[START]
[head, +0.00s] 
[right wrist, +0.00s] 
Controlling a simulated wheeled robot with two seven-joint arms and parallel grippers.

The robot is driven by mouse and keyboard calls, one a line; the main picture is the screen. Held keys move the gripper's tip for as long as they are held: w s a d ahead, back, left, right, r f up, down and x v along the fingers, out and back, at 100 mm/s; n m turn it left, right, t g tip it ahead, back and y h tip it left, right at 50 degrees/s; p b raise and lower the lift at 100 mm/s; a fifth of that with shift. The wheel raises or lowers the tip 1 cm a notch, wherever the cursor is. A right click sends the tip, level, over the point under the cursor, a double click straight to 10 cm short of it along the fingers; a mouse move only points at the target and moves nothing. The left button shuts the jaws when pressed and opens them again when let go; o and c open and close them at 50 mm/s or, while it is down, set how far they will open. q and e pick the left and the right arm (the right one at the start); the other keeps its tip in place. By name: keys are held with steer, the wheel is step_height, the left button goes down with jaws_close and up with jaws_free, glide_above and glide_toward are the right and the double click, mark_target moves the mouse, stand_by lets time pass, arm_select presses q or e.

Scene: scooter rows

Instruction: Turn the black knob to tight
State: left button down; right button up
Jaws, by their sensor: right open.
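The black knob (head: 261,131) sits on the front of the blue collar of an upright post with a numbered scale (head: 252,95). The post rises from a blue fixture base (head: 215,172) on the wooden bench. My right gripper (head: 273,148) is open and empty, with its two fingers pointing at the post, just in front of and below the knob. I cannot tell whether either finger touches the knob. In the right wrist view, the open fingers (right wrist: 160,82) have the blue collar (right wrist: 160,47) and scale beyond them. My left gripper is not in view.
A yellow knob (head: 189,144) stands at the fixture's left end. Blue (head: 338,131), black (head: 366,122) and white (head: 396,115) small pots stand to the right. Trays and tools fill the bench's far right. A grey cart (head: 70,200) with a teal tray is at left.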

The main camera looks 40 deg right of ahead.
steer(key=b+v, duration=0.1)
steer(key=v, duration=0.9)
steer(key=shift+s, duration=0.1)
[END]
WHAT YOU WILL DO — Copy out only the lines running from the beginning of the data to the line with "Controlling a simulated", both ends included.

SOLUTION TO THE EXERCISE —
[head, +0.00s] 
[right wrist, +0.00s] 
Controlling a simulated wheeled robot with two seven-joint arms and parallel grippers.

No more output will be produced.